-- start EXERCISE INPUTS --

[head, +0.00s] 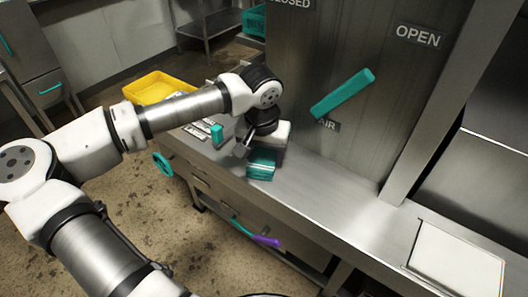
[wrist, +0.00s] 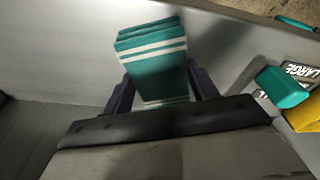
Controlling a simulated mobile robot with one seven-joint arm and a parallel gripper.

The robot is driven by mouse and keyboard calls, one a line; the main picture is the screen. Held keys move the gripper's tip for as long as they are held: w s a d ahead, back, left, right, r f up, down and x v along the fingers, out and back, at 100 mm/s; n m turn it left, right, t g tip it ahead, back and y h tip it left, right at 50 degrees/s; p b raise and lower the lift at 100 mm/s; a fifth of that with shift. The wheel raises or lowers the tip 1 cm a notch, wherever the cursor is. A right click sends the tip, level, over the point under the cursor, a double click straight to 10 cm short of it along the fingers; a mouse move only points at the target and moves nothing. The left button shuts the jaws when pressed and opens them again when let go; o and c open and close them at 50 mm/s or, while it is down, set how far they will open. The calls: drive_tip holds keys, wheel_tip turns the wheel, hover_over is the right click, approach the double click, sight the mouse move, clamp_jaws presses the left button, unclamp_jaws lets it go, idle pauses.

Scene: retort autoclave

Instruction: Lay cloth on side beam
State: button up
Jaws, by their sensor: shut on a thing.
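The cloth is a folded teal stack with white stripes (wrist: 155,70), seen between the two dark fingers of my gripper (wrist: 160,92) in the wrist view. My gripper is shut on it. In the head view the teal cloth (head: 261,164) shows below my wrist, over the steel ledge (head: 320,207) in front of the upright panel. I cannot tell whether the cloth touches the ledge. My gripper (head: 256,152) is partly hidden there by my own wrist. Which steel part is the side beam is not marked.
A steel panel bears a teal lever (head: 342,94) and OPEN, CLOSED and AIR labels. A small teal block (head: 217,133) and a yellow crate (head: 158,86) are on the left. A purple-tipped handle (head: 266,242) juts below the ledge. The ledge to the right is clear up to a white panel (head: 457,263).

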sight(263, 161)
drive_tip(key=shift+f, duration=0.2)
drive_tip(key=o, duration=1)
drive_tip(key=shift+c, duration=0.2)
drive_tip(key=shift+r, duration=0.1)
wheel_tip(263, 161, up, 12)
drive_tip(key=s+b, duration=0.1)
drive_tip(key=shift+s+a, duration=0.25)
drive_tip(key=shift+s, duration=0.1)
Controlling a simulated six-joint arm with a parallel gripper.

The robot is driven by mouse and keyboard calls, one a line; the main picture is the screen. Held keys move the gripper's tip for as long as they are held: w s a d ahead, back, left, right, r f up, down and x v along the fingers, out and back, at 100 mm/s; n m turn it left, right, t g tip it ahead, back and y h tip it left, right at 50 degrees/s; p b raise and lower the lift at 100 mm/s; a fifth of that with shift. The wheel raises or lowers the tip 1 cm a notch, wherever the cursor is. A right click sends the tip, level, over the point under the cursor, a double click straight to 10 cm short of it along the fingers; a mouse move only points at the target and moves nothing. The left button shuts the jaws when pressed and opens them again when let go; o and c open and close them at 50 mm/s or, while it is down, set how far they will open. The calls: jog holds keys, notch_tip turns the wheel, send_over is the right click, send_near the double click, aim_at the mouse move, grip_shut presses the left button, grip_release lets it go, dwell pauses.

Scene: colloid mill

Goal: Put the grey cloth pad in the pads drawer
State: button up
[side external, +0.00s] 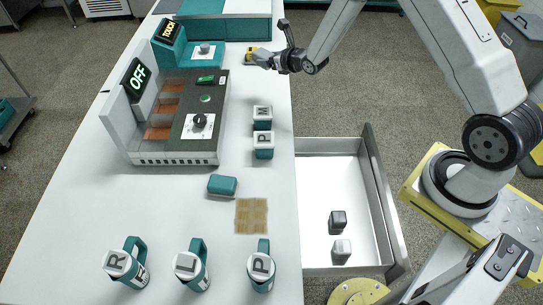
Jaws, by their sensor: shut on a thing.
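My gripper (268,58) is at the far right edge of the white worktop, low over it. It is shut on a small grey thing (261,56) that looks like the grey cloth pad; the fingers partly hide it. A small yellow and dark item (249,56) shows right beside it, and I cannot tell whether they touch. An open drawer (315,164) with a pale inside juts out from the right side of the worktop, far in front of my gripper. A dark grey block (338,221) and a lighter grey block (341,249) are in its near part.
The mill control unit (192,122) with an "OFF" sign stands left. White-topped containers (263,114) and (263,145) line the right edge. A teal block (222,185), a tan mat (251,216) and lettered mugs (261,265) are nearer. The drawer's far part is clear.

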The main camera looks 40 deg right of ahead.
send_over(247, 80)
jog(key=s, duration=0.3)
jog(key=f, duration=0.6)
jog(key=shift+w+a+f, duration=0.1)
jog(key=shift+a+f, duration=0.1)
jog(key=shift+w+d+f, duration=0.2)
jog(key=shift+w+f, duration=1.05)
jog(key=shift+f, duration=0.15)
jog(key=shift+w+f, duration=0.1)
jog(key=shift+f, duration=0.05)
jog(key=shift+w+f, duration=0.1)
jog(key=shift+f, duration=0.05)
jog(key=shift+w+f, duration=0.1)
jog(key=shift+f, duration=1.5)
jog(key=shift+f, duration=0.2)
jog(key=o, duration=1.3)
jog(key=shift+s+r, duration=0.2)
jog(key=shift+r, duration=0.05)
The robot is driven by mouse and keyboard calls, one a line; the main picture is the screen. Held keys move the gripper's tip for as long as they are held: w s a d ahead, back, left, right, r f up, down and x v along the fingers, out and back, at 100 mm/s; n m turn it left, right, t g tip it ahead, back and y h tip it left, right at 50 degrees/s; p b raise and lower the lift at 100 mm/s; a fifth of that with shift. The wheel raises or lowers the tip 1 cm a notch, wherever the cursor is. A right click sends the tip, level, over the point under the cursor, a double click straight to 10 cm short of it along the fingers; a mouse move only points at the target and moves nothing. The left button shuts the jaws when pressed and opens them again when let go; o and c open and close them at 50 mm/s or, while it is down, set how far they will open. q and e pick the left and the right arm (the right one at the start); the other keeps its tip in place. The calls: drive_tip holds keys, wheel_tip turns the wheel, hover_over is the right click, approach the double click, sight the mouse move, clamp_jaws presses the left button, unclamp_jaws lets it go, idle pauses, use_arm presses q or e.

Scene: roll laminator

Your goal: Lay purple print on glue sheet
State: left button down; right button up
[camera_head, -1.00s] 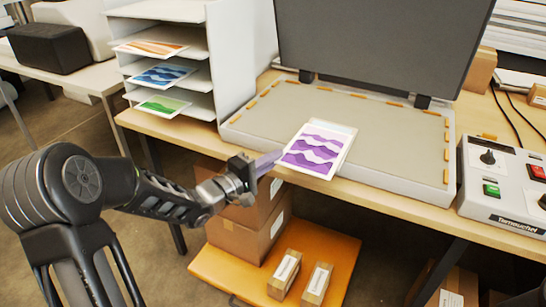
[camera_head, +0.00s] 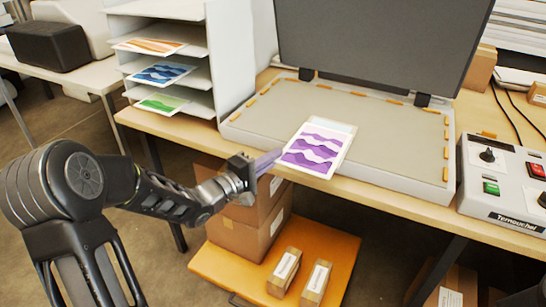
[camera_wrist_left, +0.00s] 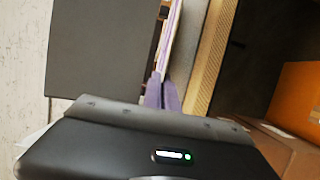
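The purple print (camera_head: 312,150), a white sheet with wavy purple bands, is at the front edge of the flat grey press bed. A white sheet (camera_head: 344,128), which looks like the glue sheet, shows as a strip behind and to the right of the print, mostly hidden under it. I cannot tell whether the two touch. My left gripper (camera_head: 270,161) reaches in from the left and its fingers meet the print's left edge. In the left wrist view, the fingers (camera_wrist_left: 163,95) are together with the print (camera_wrist_left: 172,42) seen nearly edge-on between them. My right gripper is not in view.
The press lid (camera_head: 380,45) stands open behind the bed (camera_head: 390,140). A shelf rack (camera_head: 232,60) with orange, blue and green prints stands to the left. A control box (camera_head: 505,185) is to the right. Boxes sit on an orange lower shelf (camera_head: 230,268). The bed's right side is clear.

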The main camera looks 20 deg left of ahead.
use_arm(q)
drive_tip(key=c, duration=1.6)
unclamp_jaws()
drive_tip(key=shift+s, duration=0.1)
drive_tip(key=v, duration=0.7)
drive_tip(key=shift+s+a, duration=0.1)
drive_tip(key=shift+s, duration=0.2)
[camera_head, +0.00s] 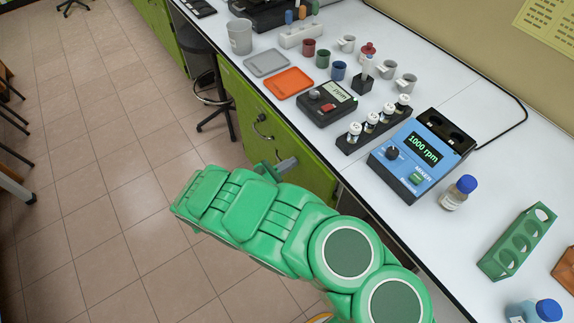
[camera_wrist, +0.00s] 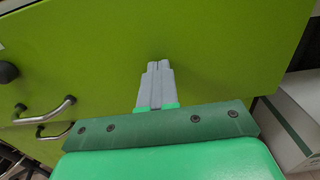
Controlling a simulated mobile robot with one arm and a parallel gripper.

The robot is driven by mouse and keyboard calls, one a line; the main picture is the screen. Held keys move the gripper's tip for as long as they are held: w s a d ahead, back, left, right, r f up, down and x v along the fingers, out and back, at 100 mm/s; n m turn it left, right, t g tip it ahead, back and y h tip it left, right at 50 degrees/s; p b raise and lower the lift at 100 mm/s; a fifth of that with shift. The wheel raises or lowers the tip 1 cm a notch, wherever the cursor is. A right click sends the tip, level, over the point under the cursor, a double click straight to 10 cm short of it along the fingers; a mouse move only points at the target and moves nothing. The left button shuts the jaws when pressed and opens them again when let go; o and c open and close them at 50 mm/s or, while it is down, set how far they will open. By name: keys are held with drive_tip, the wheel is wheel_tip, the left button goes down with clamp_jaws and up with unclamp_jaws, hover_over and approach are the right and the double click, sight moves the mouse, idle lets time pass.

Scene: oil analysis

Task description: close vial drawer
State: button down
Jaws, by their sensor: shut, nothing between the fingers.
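A plain green front panel (camera_head: 290,140) lies under the bench edge, and it fills most of the wrist view (camera_wrist: 225,50). I cannot tell which part of the green fronts is the vial drawer, or how far it stands out. My gripper (camera_head: 288,163) is shut and empty, its grey fingers pointing at the panel. In the wrist view the fingertips (camera_wrist: 158,66) are in front of the panel's face, very close or touching; I cannot tell which. My green arm hides the lower part of the cabinet in the head view.
Metal handles (camera_wrist: 52,110) and a black knob (camera_wrist: 8,72) are left of my fingers. A pale box (camera_wrist: 295,105) stands at the right. The white bench (camera_head: 440,85) holds a blue mixer (camera_head: 420,158) and a vial rack (camera_head: 372,128). A stool (camera_head: 215,95) stands left; the tiled floor (camera_head: 110,150) is clear.

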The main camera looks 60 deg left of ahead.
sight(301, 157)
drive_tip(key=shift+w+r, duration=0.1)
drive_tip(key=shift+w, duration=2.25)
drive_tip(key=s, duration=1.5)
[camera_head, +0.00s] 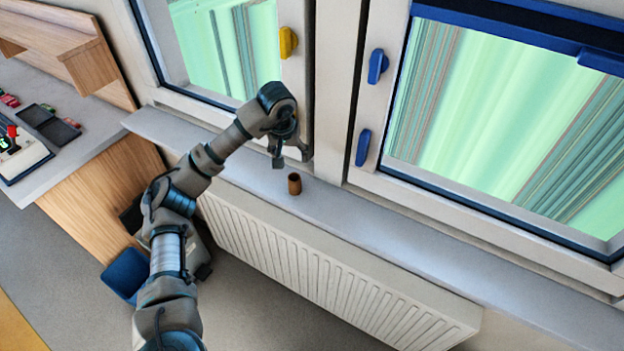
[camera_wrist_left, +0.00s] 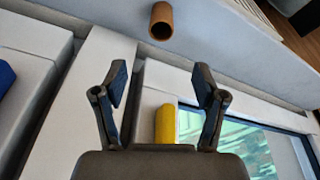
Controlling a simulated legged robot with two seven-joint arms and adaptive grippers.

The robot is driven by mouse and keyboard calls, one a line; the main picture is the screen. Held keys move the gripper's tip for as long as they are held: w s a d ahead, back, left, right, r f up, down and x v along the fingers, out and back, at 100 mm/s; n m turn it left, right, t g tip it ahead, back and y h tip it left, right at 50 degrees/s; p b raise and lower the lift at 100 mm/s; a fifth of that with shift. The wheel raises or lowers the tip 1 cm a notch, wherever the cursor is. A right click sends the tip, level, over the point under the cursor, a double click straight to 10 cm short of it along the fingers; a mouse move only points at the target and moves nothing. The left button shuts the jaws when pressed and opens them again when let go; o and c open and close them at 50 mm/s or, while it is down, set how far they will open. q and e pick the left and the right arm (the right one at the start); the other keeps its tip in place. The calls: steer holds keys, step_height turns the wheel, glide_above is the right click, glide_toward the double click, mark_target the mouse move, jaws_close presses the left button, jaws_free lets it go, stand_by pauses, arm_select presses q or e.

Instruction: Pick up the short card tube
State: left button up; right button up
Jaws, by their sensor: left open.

-- end EXERCISE INPUTS --

**PROBLEM REQUIREMENTS**
Restate exactly, please, only the lines between the start of the data and the line containing "Controlling a simulated mobile robot with one seven-joint", both ends included, skipping the pictures.

**THE OUTPUT**
[head, +0.00s] 
[wrist, +0.00s] 
Controlling a simulated mobile robot with one seven-joint arm and a parallel gripper.

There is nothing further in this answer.